• EXERCISE DIRECTIONS: Repeat every record below exactly as it appears.

* start DATA ROWS *

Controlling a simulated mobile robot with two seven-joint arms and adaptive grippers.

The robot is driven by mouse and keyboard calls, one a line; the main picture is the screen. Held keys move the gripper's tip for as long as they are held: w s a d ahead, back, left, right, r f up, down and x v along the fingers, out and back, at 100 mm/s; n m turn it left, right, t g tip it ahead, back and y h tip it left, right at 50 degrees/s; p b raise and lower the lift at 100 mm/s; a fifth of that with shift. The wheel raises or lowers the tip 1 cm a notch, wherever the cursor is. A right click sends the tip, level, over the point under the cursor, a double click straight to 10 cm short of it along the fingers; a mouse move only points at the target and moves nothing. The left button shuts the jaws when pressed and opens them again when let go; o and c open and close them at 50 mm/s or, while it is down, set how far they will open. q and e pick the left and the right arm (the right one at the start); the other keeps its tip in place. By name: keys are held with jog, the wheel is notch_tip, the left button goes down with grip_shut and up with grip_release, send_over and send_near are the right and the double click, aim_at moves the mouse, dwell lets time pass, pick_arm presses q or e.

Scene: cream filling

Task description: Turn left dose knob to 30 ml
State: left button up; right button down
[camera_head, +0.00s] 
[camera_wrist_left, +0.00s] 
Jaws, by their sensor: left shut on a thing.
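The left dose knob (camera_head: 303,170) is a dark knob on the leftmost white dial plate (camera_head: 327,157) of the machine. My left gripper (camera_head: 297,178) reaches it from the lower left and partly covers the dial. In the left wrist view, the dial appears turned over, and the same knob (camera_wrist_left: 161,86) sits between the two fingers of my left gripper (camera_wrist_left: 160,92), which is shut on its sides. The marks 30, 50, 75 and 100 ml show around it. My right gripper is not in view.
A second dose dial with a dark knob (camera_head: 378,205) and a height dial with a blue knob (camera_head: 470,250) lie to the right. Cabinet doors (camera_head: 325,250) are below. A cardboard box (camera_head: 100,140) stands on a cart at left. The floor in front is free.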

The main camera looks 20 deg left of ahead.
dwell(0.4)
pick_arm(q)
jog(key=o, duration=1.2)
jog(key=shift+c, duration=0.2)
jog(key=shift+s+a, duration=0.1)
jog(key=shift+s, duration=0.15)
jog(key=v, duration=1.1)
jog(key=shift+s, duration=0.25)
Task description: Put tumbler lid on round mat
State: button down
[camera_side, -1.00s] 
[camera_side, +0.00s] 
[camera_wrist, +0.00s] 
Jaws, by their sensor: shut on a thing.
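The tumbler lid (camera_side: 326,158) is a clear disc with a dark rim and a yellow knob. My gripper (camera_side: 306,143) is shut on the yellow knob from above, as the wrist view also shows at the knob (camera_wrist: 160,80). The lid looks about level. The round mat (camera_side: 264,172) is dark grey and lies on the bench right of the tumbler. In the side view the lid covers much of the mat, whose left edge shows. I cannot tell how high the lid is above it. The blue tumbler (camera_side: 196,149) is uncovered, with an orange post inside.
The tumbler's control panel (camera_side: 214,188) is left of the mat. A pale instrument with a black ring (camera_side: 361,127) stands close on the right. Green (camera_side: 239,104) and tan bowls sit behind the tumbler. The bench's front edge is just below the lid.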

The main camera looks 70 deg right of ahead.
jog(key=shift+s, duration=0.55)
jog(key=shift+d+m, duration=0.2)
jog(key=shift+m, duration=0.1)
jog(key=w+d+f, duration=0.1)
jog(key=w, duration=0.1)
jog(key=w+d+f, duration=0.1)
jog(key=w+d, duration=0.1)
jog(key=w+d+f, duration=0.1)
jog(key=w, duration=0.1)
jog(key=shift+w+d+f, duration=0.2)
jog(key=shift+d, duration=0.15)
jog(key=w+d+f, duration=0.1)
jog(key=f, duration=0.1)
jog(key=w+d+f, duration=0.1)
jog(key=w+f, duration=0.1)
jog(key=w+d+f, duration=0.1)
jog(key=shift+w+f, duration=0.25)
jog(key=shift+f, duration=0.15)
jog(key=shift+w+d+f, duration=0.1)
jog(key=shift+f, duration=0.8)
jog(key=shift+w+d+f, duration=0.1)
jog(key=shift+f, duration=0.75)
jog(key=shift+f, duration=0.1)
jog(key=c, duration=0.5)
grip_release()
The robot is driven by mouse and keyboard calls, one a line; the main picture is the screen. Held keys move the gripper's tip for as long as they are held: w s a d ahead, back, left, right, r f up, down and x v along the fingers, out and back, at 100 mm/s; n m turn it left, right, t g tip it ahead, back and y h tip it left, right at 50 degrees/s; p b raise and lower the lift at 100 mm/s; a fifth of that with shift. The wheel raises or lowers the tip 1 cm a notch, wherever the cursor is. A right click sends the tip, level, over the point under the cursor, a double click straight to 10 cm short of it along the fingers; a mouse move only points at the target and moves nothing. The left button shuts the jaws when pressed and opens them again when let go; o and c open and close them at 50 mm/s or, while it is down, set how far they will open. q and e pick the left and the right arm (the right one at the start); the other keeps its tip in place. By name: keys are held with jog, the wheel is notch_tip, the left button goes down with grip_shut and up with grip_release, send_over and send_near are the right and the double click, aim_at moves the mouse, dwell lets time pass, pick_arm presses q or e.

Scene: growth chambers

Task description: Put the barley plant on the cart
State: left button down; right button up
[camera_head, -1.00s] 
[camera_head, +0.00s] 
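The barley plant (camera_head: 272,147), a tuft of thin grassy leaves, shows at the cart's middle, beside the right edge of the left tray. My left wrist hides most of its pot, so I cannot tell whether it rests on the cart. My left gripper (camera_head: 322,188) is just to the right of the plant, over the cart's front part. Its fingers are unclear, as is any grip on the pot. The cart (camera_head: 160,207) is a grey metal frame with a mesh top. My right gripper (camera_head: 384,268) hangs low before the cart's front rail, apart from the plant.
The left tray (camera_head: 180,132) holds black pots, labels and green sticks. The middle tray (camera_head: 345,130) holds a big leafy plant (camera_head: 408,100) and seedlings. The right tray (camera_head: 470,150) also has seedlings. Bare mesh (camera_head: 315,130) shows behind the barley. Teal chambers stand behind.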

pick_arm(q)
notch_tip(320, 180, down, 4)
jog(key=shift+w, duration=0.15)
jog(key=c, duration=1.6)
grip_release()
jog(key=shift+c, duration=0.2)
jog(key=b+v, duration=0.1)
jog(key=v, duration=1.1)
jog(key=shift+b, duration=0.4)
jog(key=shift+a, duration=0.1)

* end DATA ROWS *

• SOLUTION BELOW:
Controlling a simulated mobile robot with two seven-joint arms and adaptive grippers.

The robot is driven by mouse and keyboard calls, one a line; the main picture is the screen. Held keys move the gripper's tip for as long as they are held: w s a d ahead, back, left, right, r f up, down and x v along the fingers, out and back, at 100 mm/s; n m turn it left, right, t g tip it ahead, back and y h tip it left, right at 50 degrees/s; p b raise and lower the lift at 100 mm/s; a fifth of that with shift. The wheel raises or lowers the tip 1 cm a notch, wherever the cursor is. A right click sends the tip, level, over the point under the cursor, a double click straight to 10 cm short of it along the fingers; a mouse move only points at the target and moves nothing. The left button shuts the jaws when pressed and opens them again when let go; o and c open and close them at 50 mm/s or, while it is down, set how far they will open. q and e pick the left and the right arm (the right one at the start); the other keeps its tip in place. By name: keys are held with jog, the wheel is notch_tip, the left button goes down with grip_shut and up with grip_release, send_over and send_near are the right and the double click, aim_at moves the mouse, dwell lets time pass, pick_arm presses q or e.

Scene: cream filling

Task description: Turn left dose knob to 30 ml
State: left button up; right button down
[camera_head, +0.00s] 
[camera_wrist_left, +0.00s] 
Jaws, by their sensor: left shut on a thing.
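The left dose knob (camera_head: 303,170) is a dark knob on the leftmost white dial plate (camera_head: 327,157) of the machine. My left gripper (camera_head: 297,178) reaches it from the lower left and partly covers the dial. In the left wrist view, the dial appears turned over, and the same knob (camera_wrist_left: 161,86) sits between the two fingers of my left gripper (camera_wrist_left: 160,92), which is shut on its sides. The marks 30, 50, 75 and 100 ml show around it. My right gripper is not in view.
A second dose dial with a dark knob (camera_head: 378,205) and a height dial with a blue knob (camera_head: 470,250) lie to the right. Cabinet doors (camera_head: 325,250) are below. A cardboard box (camera_head: 100,140) stands on a cart at left. The floor in front is free.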

The main camera looks 20 deg left of ahead.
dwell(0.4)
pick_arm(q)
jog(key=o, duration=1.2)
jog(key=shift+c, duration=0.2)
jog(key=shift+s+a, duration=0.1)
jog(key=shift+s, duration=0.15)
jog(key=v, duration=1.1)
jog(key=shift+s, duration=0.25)
Task description: Put tumbler lid on round mat
State: button down
[camera_side, -1.00s] 
[camera_side, +0.00s] 
[camera_wrist, +0.00s] 
Jaws, by their sensor: shut on a thing.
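The tumbler lid (camera_side: 326,158) is a clear disc with a dark rim and a yellow knob. My gripper (camera_side: 306,143) is shut on the yellow knob from above, as the wrist view also shows at the knob (camera_wrist: 160,80). The lid looks about level. The round mat (camera_side: 264,172) is dark grey and lies on the bench right of the tumbler. In the side view the lid covers much of the mat, whose left edge shows. I cannot tell how high the lid is above it. The blue tumbler (camera_side: 196,149) is uncovered, with an orange post inside.
The tumbler's control panel (camera_side: 214,188) is left of the mat. A pale instrument with a black ring (camera_side: 361,127) stands close on the right. Green (camera_side: 239,104) and tan bowls sit behind the tumbler. The bench's front edge is just below the lid.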

The main camera looks 70 deg right of ahead.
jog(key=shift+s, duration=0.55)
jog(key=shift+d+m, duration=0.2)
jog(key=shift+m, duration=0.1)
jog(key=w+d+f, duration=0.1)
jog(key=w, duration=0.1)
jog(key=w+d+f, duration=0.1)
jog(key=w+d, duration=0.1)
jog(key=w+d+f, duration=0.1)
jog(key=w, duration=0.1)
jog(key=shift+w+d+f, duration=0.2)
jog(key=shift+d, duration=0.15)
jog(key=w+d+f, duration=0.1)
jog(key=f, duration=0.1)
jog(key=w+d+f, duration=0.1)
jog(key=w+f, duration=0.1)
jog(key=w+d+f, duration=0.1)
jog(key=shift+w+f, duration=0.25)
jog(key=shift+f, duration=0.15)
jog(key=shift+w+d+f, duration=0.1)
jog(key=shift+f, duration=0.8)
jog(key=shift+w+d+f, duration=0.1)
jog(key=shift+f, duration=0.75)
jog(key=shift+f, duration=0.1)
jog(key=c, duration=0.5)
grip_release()
The robot is driven by mouse and keyboard calls, one a line; the main picture is the screen. Held keys move the gripper's tip for as long as they are held: w s a d ahead, back, left, right, r f up, down and x v along the fingers, out and back, at 100 mm/s; n m turn it left, right, t g tip it ahead, back and y h tip it left, right at 50 degrees/s; p b raise and lower the lift at 100 mm/s; a fifth of that with shift. The wheel raises or lowers the tip 1 cm a notch, wherever the cursor is. A right click sends the tip, level, over the point under the cursor, a double click straight to 10 cm short of it along the fingers; a mouse move only points at the target and moves nothing. The left button shuts the jaws when pressed and opens them again when let go; o and c open and close them at 50 mm/s or, while it is down, set how far they will open. q and e pick the left and the right arm (the right one at the start); the other keeps its tip in place. By name: keys are held with jog, the wheel is notch_tip, the left button goes down with grip_shut and up with grip_release, send_over and send_near are the right and the double click, aim_at moves the mouse, dwell lets time pass, pick_arm presses q or e.

Scene: growth chambers

Task description: Put the barley plant on the cart
State: left button down; right button up
[camera_head, -1.00s] 
[camera_head, +0.00s] 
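The barley plant (camera_head: 272,147), a tuft of thin grassy leaves, shows at the cart's middle, beside the right edge of the left tray. My left wrist hides most of its pot, so I cannot tell whether it rests on the cart. My left gripper (camera_head: 322,188) is just to the right of the plant, over the cart's front part. Its fingers are unclear, as is any grip on the pot. The cart (camera_head: 160,207) is a grey metal frame with a mesh top. My right gripper (camera_head: 384,268) hangs low before the cart's front rail, apart from the plant.
The left tray (camera_head: 180,132) holds black pots, labels and green sticks. The middle tray (camera_head: 345,130) holds a big leafy plant (camera_head: 408,100) and seedlings. The right tray (camera_head: 470,150) also has seedlings. Bare mesh (camera_head: 315,130) shows behind the barley. Teal chambers stand behind.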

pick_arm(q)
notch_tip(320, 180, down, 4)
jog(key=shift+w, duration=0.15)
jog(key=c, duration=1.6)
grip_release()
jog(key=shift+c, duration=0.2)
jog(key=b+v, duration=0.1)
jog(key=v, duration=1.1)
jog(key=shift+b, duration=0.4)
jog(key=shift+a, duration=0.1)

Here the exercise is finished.